While Trott has stayed fairly quiet on the subject, it is clear that he was met by similar frustrations. For Pietersen and for Trott, England have provided opportunities that did not exist in their homeland, a country that is slowly achieving its post-apartheid aims of integration. South Africa's four "players of colour" in the first Test - Hashim Amla, JP Duminy, Makhaya Ntini and Ashwell Prince deserve their places on merit. Amla, Duminy and Prince all average more than 40 in Tests with the latter pair close to the magic 50 mark. Ntini makes his 100th Test appearance for the Proteas in this match having spearheaded his country's attack for more than 10 years, taking 388 wickets.
But on England's last tour to South Africa in 2004-05, the captain Graeme Smith had an abundance of selection problems caused by the quota system. Mark Boucher, widely regarded as the world's best wicketkeeper, did not play in any of the first three Tests due to these political reasons. The South Africans' inability to amend their very own draconian rules proved to be their downfall during that series.
To get around their own regulations, the little known Thami Tsolekile took the gloves in the first Test, before Amla came into the side at Durban spectacularly failing in his first four Test innings against England.
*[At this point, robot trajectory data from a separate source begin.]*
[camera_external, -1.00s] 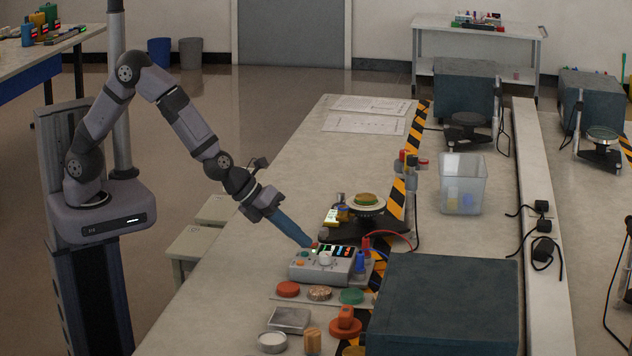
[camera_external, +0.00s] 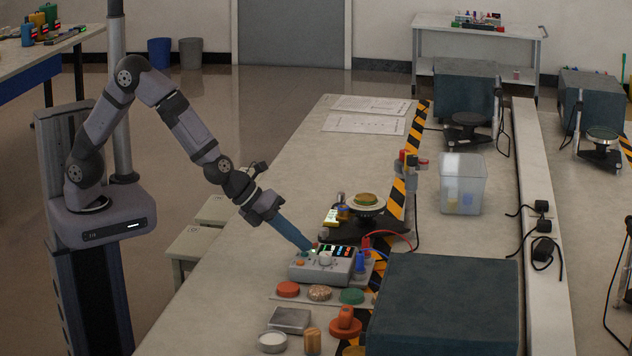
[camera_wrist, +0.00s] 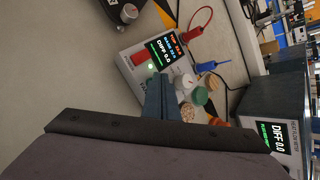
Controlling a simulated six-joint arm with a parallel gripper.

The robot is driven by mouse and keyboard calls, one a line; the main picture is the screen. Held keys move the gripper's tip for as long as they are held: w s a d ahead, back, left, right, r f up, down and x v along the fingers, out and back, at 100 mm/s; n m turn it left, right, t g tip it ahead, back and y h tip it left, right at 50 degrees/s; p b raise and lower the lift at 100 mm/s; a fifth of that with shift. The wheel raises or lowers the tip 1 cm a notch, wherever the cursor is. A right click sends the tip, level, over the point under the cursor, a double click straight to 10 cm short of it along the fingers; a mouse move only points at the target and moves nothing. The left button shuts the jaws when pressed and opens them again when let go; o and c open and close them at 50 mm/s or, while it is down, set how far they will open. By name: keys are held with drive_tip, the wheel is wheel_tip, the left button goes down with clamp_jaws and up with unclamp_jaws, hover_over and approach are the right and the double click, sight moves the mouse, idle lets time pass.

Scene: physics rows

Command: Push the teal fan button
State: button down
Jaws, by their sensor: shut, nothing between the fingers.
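The grey control box (camera_external: 322,266) sits on the bench, with lit coloured readouts on top, a white knob (camera_external: 325,258) and an orange button (camera_external: 301,262). My gripper (camera_external: 308,247) is shut and empty, its blue fingers slanting down to the box's back left corner. In the wrist view the shut fingers (camera_wrist: 157,84) reach to the edge of the box face (camera_wrist: 130,68), close to a small pale green glow (camera_wrist: 150,67) and a red part (camera_wrist: 140,56). I cannot make out a teal fan button clearly; the fingertips hide part of the box. Contact cannot be told.
Red, speckled and green discs (camera_external: 352,296) lie in front of the box. A large dark case (camera_external: 445,305) stands to the right. A black stand with a round plate (camera_external: 366,202) is behind, and red and blue leads run beside the box. The bench's far left is mostly clear.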

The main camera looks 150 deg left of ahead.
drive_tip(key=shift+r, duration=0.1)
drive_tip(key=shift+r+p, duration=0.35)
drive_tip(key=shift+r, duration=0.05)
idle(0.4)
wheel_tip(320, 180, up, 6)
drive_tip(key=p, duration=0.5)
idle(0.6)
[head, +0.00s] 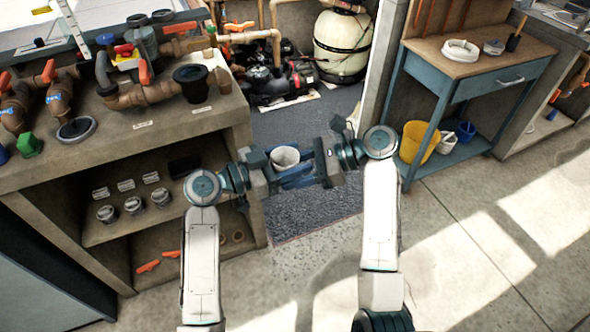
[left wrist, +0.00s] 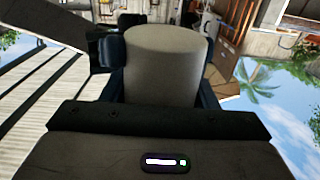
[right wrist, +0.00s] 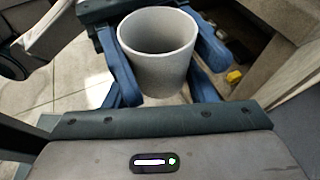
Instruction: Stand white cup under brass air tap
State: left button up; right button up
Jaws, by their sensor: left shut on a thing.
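The white cup (head: 285,158) is held upright in the air between my two grippers, in front of the concrete bench. My left gripper (head: 284,164) is shut on it from the left; in the left wrist view the cup's side (left wrist: 165,62) fills the space between the fingers. My right gripper (head: 300,168) reaches in from the right, its fingers spread on both sides of the cup. In the right wrist view the cup (right wrist: 157,55) shows its open, empty mouth between blue fingers. I cannot make out for certain which fitting is the brass air tap.
The concrete bench (head: 215,118) at left carries brown pipes with orange-handled valves (head: 145,72) and a black pot-like fitting (head: 190,78). Its shelf holds jars. A blue workbench (head: 470,80) with a yellow bucket (head: 418,142) stands at right. The floor (head: 470,240) at front right is clear.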

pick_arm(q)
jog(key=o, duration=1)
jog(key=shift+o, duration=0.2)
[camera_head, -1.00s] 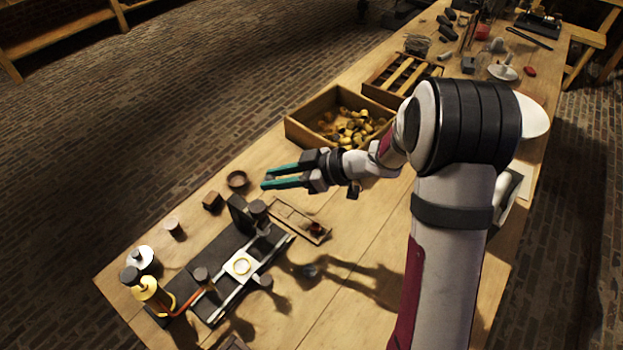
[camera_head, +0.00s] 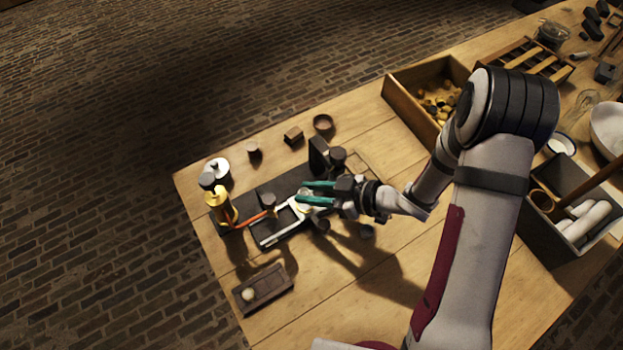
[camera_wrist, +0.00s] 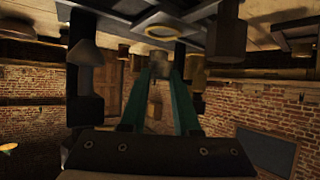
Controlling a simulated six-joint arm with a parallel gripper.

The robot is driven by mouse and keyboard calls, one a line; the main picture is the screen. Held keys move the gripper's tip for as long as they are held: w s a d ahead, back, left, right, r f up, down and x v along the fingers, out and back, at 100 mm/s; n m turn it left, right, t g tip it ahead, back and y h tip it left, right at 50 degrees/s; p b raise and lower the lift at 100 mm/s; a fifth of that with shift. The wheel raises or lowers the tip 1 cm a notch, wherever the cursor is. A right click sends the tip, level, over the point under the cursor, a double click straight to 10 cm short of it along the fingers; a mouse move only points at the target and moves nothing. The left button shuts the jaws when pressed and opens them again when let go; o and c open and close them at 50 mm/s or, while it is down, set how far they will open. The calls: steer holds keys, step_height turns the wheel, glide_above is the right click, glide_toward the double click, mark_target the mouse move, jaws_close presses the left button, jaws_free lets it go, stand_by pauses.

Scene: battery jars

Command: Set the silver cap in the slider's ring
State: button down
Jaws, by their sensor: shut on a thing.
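My gripper (camera_head: 317,194), with two teal fingers, is over the middle of the slider fixture in the head view. It is shut on a small pale thing at its tips, which appears to be the silver cap (camera_wrist: 158,68) in the wrist view. The slider's ring (camera_wrist: 163,33) is a yellowish ring on a pale plate, beyond the fingertips in the wrist view. In the head view the fingers cover much of the ring. The slider's pale rails (camera_head: 276,237) run on a dark base. I cannot tell whether the cap touches the ring.
A brass post (camera_head: 219,208) with an orange arm stands at the fixture's left end. Dark posts (camera_head: 337,157) stand close behind the gripper. A small wooden tray (camera_head: 264,289) with a pale ball lies in front. A wooden box (camera_head: 401,103) of brass pieces is behind right.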

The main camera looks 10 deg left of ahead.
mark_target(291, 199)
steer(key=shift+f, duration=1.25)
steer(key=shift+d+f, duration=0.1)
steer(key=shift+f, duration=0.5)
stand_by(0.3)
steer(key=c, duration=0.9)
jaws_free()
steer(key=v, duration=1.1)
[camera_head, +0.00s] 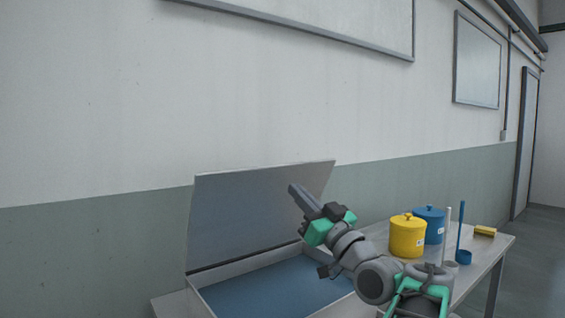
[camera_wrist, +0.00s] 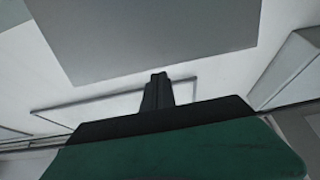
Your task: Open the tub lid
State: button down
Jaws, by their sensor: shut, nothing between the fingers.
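The tub (camera_head: 210,288) stands on the table at the lower middle of the head view, with blue inside. Its grey lid (camera_head: 240,215) is raised steeply and leans back toward the wall, hinged along the tub's far edge. My gripper (camera_head: 293,188) is in front of the lid's upper right part, fingers pointing up and left. The fingers are shut with nothing between them. I cannot tell whether they touch the lid. In the wrist view my gripper (camera_wrist: 158,76) points at a large grey panel (camera_wrist: 145,35), which seems to be the lid.
A yellow pot (camera_head: 407,238) and a blue pot (camera_head: 432,222) stand right of my arm on the table (camera_head: 490,255). A white stick, a blue ladle (camera_head: 462,250) and a yellow sponge (camera_head: 485,231) are beside them. The wall is close behind the lid.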

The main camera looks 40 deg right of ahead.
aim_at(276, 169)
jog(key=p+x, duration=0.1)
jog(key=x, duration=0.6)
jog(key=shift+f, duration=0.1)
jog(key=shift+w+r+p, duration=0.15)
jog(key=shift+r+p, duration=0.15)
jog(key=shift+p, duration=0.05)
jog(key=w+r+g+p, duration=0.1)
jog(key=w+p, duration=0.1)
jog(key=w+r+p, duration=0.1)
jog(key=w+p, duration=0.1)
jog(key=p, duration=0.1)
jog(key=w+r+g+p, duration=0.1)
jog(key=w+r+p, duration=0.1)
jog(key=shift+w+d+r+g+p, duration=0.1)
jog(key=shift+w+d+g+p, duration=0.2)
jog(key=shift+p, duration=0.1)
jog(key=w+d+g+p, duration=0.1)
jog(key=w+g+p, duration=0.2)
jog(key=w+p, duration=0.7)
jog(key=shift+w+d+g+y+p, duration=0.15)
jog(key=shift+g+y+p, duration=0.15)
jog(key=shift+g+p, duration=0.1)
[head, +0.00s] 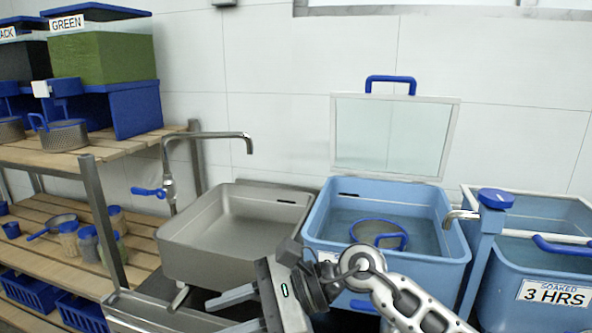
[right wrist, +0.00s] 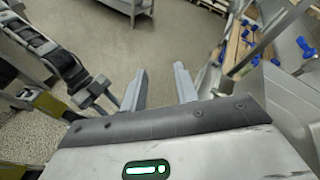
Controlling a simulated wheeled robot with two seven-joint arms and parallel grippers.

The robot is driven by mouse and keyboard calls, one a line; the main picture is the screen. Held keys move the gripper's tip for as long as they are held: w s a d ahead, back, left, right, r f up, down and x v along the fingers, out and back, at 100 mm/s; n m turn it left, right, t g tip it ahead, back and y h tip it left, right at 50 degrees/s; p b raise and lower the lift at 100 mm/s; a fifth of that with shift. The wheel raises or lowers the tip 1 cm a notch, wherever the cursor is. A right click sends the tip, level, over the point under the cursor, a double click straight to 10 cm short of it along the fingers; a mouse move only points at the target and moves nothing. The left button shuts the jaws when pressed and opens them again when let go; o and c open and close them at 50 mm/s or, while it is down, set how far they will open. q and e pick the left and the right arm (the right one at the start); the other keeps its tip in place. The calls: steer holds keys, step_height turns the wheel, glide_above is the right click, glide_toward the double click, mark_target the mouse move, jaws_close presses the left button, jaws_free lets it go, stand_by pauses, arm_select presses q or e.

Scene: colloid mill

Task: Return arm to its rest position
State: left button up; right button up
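My right arm comes in from the lower right of the head view, in front of the sink and the blue basin. My right gripper (head: 212,317) points left, low in front of the steel sink (head: 185,245). In the right wrist view its two fingers (right wrist: 160,75) stand apart with nothing between them, over open floor. My left arm shows at the left of the right wrist view, with its gripper (right wrist: 97,92) small and partly unclear. My left gripper does not show in the head view.
A blue basin (head: 326,225) with water, a raised clear lid (head: 390,135) and a round strainer basket (head: 375,232) stands behind my right arm. A basin labelled 3 HRS (head: 555,292) is at right. Wooden shelves (head: 120,150) with bins and jars stand at left.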

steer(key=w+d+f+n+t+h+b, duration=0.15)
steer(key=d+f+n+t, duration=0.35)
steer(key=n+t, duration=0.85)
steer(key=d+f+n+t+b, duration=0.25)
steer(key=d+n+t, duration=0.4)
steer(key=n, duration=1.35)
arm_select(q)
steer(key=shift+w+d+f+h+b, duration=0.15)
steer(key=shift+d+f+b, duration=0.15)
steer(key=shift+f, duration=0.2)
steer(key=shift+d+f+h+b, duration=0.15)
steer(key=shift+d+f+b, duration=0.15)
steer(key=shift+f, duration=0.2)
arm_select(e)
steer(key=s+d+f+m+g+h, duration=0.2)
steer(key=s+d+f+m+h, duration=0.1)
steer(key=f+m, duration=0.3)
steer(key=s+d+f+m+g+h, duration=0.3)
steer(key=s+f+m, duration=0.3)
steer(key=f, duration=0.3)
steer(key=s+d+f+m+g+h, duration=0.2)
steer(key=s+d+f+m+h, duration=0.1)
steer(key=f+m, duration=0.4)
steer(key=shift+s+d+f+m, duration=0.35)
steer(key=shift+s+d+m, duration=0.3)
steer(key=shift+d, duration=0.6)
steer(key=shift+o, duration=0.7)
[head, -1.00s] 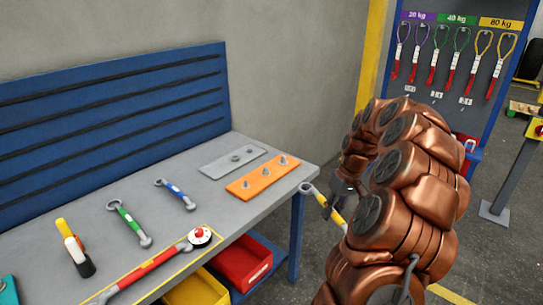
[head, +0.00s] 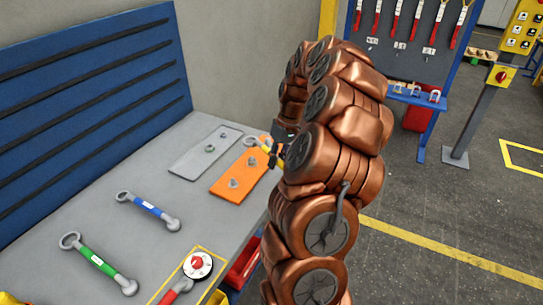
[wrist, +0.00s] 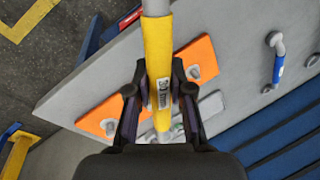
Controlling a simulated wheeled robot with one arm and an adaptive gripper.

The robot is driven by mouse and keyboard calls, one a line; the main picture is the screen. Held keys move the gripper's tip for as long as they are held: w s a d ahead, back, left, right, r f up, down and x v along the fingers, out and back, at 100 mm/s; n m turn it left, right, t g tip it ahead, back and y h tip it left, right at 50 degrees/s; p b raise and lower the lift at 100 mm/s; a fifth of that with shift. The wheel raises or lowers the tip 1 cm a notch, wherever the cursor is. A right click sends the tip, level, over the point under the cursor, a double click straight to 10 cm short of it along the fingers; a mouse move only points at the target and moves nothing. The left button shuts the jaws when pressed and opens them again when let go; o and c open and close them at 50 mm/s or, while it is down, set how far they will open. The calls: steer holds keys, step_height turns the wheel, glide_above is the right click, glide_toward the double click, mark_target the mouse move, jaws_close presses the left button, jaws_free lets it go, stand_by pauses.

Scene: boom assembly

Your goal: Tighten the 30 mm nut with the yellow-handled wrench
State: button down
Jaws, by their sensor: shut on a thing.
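My gripper (wrist: 160,92) is shut on the yellow-handled wrench (wrist: 158,50), whose label seems to read 30 mm. In the head view the wrench's grey ring end (head: 251,141) shows at the far end of the orange plate (head: 228,188), in front of my arm; I cannot tell whether it touches a nut. Two nuts on bolts show on the plate, a near one (head: 233,183) and a farther one (head: 253,160); any third is hidden. In the wrist view the plate (wrist: 205,52) lies below the wrench, which partly covers it. Nut sizes cannot be read.
A grey plate (head: 190,165) with a small nut lies beside the orange one. A blue wrench (head: 148,207), a green wrench (head: 98,263) and a red tool with a round dial (head: 197,265) lie on the grey workbench (head: 60,215). A blue slatted panel (head: 90,100) stands behind.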

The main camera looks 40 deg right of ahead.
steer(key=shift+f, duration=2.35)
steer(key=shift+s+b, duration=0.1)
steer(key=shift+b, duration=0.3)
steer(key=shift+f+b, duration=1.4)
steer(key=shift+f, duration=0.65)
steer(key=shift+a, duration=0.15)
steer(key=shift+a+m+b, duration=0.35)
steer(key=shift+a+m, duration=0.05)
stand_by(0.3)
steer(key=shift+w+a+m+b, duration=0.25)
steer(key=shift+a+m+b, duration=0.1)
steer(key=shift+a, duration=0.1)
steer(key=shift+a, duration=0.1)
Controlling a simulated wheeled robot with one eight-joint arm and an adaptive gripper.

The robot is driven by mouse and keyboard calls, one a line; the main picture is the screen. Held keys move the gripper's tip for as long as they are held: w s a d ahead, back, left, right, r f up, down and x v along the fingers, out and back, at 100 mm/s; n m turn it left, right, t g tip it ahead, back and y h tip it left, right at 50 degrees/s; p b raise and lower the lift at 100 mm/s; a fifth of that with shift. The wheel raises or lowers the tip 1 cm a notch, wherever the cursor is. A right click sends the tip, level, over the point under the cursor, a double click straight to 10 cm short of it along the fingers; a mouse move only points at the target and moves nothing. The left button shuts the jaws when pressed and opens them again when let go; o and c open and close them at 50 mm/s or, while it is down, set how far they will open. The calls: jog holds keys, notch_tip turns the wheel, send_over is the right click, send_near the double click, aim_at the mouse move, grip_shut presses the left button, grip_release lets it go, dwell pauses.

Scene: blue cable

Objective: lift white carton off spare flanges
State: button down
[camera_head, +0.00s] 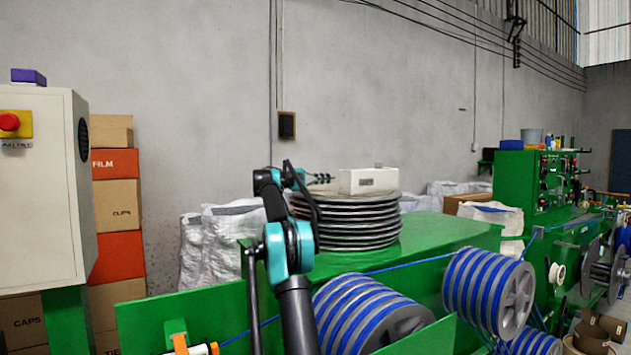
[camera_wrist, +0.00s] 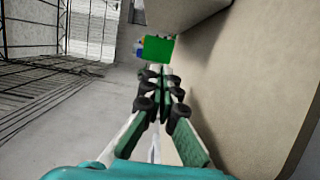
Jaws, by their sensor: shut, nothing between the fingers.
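The white carton (camera_head: 362,182) lies on top of the stack of spare flanges (camera_head: 358,228), large grey discs piled flat on the green machine. A small grey label shows on its front face. My gripper (camera_head: 328,178) is just left of the carton, at about its height in the picture. Whether it touches the carton is not clear. In the wrist view my gripper (camera_wrist: 160,82) has its fingers together, with nothing seen between them. My arm hides part of the left side of the flange stack.
Blue-wound reels (camera_head: 490,290) and a blue cable (camera_head: 415,263) run along the machine's front. White sacks (camera_head: 232,230) stand behind it. A control cabinet (camera_head: 45,190) and stacked boxes (camera_head: 115,210) are at left. A large beige surface (camera_wrist: 245,70) fills the wrist view's right side.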

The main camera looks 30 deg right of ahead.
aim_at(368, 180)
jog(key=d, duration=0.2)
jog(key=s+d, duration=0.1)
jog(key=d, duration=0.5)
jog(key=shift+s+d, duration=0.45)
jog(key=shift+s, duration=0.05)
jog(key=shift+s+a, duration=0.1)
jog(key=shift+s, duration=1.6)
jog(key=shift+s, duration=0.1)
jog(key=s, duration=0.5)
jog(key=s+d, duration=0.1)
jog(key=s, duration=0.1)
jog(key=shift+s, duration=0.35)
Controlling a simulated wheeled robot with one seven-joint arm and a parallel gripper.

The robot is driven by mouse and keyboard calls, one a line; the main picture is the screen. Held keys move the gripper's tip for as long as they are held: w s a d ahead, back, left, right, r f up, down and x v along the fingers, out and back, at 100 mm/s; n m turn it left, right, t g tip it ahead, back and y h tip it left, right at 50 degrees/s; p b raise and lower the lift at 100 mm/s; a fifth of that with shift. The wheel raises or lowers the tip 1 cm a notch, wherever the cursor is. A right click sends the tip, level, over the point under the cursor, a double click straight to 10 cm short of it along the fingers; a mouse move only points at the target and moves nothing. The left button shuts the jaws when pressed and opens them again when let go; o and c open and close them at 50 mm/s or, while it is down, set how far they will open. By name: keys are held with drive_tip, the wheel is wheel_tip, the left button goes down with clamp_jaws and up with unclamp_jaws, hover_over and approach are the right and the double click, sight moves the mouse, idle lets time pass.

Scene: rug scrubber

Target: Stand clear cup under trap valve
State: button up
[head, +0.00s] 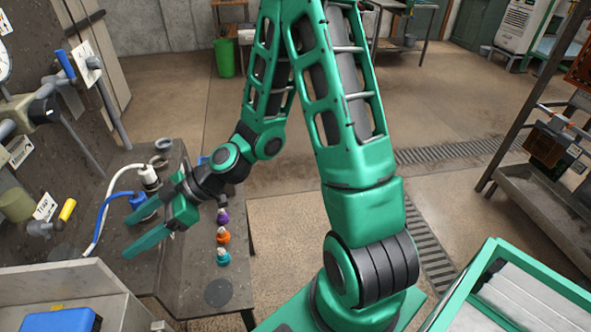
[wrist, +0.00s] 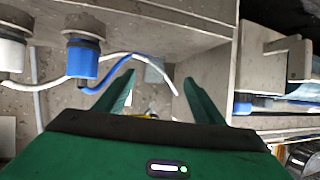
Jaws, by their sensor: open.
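The trap valve (head: 40,229) with a yellow handle (head: 67,209) and a hanging tag is on the panel at the left of the head view. A dark round spot (head: 65,252) lies on the bench below it. My gripper (head: 130,228) is open over the bench, fingers pointing left towards the valve side. In the wrist view its fingers (wrist: 158,76) are apart, and a pale, see-through-looking piece (wrist: 154,70) shows between their tips. It may be the clear cup, but I cannot tell. I cannot clearly make out a clear cup in the head view.
White and blue hoses (head: 100,220) with a white connector (head: 149,178) lie beside the gripper. Small bottles with purple, orange and teal parts (head: 223,236) stand near the bench's right edge. A second dark disc (head: 218,292) is bare. A grey box (head: 75,285) is at front left.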

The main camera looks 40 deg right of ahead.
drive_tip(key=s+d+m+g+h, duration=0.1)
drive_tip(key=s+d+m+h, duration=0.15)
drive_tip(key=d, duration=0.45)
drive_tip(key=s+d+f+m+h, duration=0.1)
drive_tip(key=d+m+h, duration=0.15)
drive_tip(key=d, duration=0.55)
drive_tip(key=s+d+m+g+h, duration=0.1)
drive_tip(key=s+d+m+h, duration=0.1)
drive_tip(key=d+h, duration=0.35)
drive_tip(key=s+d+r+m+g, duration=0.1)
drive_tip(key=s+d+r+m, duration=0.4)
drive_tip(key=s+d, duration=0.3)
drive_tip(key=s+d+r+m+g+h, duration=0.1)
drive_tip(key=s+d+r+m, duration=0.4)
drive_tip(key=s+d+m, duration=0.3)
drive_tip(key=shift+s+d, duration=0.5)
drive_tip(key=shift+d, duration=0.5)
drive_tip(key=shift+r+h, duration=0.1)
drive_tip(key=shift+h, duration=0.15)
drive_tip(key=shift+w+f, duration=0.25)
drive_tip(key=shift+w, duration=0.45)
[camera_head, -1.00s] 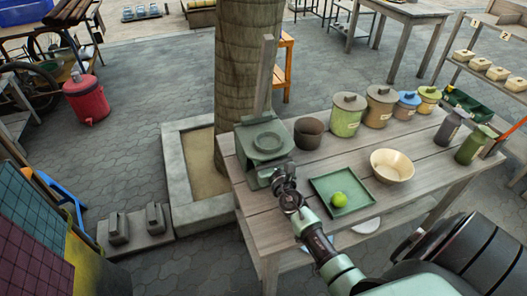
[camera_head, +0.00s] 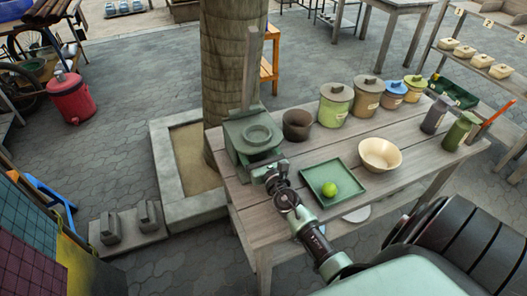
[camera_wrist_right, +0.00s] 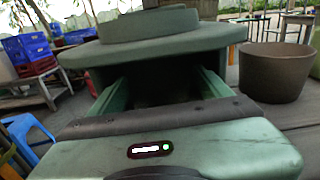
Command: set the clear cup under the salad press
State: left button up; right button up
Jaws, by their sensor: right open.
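The salad press (camera_head: 256,133) is a green body with a round plate on top and an upright wooden lever (camera_head: 251,65), at the table's left end. My right gripper (camera_head: 272,175) is at its front, low down. In the right wrist view the two green fingers of my right gripper (camera_wrist_right: 155,92) are apart and point under the press's round plate (camera_wrist_right: 165,45). The space between them is dark and looks empty. I cannot make out the clear cup in any view; it may be hidden under the press. My left gripper is not in view.
A dark brown pot (camera_head: 297,125) stands right of the press; it also shows in the wrist view (camera_wrist_right: 275,72). Several lidded jars line the table's back.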

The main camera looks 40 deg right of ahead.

Boucher ultimately returned for the fourth Test, but the damage had been done by then. The South African side have been well settled over the last few years but it remains to be seen what effect this system has on this and future series. Pietersen and Trott would love to make their mark on their first Test tours "back home".
South Africa are progressing as a nation and a cricket team since the dark days of the past. But they need the scrapping of this system to gain the world's respect and move onwards. Not everyone is against it though. In 2006, just 14 per cent of white South Africans were in favour of racial quotas but that figure rose to 63 per cent when coloureds were asked the same question. A thorny issue it may be, but while the system provides opportunities for all, it discriminates against themselves as a sports team and a country.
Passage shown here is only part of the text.